Some may have forgotten the latter part of 2010 and the first couple months of 2011. The final 0.25 percent reduction in the state’s personal income tax rate was scheduled to begin for FY-2012 and receive formal notification by the state Board of Equalization. At that time a significant amount of concern was raised about the fact that growth out of the lower revenue years had triggered the reduction. Tax users and their advocates loudly and publicly lamented the impending tax cut and repeatedly informed anyone who would listen that the 0.25 percent reduction was going to lower state personal income tax revenues by approximately $61 million for FY-2012.
According to annual net collection data from the Oklahoma Tax Commission, state personal income tax collections were $2,396,668,662 for FY-2011 and $2,692,968,300 for FY-2012. This represents not a decrease, of course, but an increase of more than $296 million. State sales tax collections were $1,997,659,460 for FY-2011 and $2,190,600,218 for FY-2012. This represents an increase of more than $192 million. In a year with the lowest top state personal income tax rate (5.25 percent) since cuts began in FY-2005, income-tax collections grew over the prior year, the state set the record for net state sales tax collections, and the state even managed to make a record deposit to the “Rainy Day Fund.” All this in a year when state personal income taxes had been cut.
Since the state personal income tax cut efforts that began in FY-2005, net state sales tax collections have increased by more than $694 million, even with periods of volatile energy prices. In the eight years preceding state personal income tax cuts that began in FY-2005, the sales tax growth rate was 3.97 percent. In the eight years since state personal income tax cuts began in FY-2005, the sales tax growth rate was 5.80 percent, in a period that included both volatile energy prices and an economic decline that some have described as the worst since the Great Depression.
Pro-growth policies—such as Right to Work, cutting income taxes, and eliminating the death tax—are working in Oklahoma and impacting the region. Whether letting citizens have more control of the fruits of their labor has an immediate impact on revenues is not the highest priority.
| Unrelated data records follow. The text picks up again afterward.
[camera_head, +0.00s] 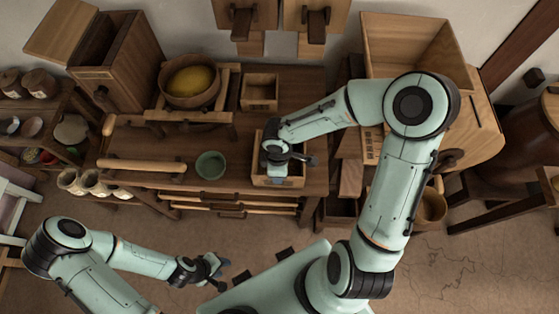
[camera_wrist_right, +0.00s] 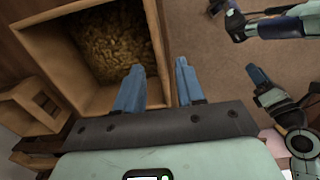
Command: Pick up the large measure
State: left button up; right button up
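The large measure looks to be the open square wooden box (camera_head: 279,182) at the front of the bench, largely covered by my right arm in the head view. In the right wrist view the box (camera_wrist_right: 158,48) holds brown grain-like stuff. My right gripper (camera_wrist_right: 158,84) is open, its blue fingers apart on either side of one box wall; I cannot tell whether they touch it. My left gripper (camera_head: 220,273) is open and empty over the floor in front of the bench.
A smaller wooden box (camera_head: 260,92) stands behind. A green bowl (camera_head: 210,165) is left of the large box. A wooden bowl with yellow contents (camera_head: 191,82) sits at the back left. A big wooden bin (camera_head: 410,45) stands at the back right. Floor in front is mostly free.

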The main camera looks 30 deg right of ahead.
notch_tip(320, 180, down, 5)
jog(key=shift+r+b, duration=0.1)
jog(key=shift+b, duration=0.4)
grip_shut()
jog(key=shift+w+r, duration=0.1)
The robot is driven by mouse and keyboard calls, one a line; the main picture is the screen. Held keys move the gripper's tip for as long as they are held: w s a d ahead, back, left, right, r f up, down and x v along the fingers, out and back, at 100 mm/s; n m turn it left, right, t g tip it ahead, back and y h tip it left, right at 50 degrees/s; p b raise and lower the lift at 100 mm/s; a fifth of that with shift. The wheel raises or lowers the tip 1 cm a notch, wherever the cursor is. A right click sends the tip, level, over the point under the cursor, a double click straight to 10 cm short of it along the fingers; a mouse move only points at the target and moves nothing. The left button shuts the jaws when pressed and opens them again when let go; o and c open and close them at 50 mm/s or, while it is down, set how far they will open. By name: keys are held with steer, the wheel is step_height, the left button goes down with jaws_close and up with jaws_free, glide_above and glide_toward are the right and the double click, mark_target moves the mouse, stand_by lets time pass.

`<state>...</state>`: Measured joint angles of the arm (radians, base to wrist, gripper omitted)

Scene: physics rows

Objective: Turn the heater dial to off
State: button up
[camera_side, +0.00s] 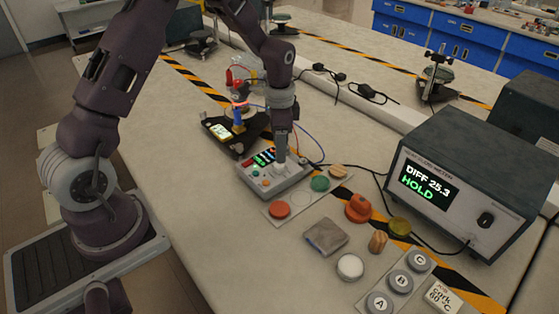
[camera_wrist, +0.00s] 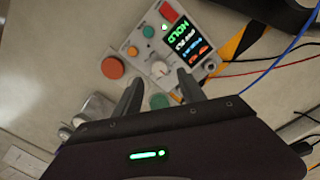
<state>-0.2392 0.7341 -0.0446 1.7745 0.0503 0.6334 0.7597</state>
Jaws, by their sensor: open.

The highest priority is letting citizens have more control of the fruits of their labor.
Oklahoma has proved that when you cut taxes, not only have citizens justly kept more of the fruits of their labor, but also (as former state treasurer Scott Meacham once observed), “tax-rate cuts like that provide a long-term stimulus.”
Jonathan Small, a Certified Public Accountant, is OCPA’s fiscal policy director.